### DATA SECTION

— start —

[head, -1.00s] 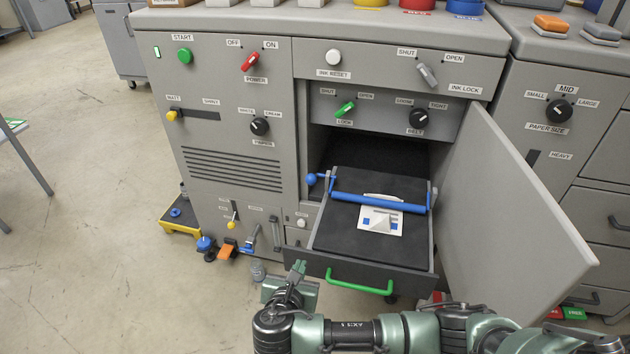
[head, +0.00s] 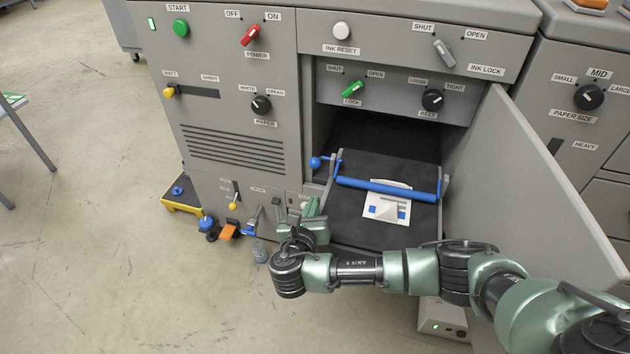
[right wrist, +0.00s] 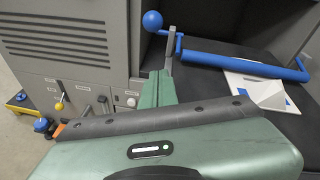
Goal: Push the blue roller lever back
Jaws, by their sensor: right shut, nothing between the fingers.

— end —

Without including any pictures, print all of the material exactly as given.

### WRITTEN REPLY
[head, -1.00s] 
[head, +0.00s] 
[right wrist, +0.00s] 
Goal: Push the blue roller lever back
Jaws, by their sensor: right shut, nothing between the fingers.

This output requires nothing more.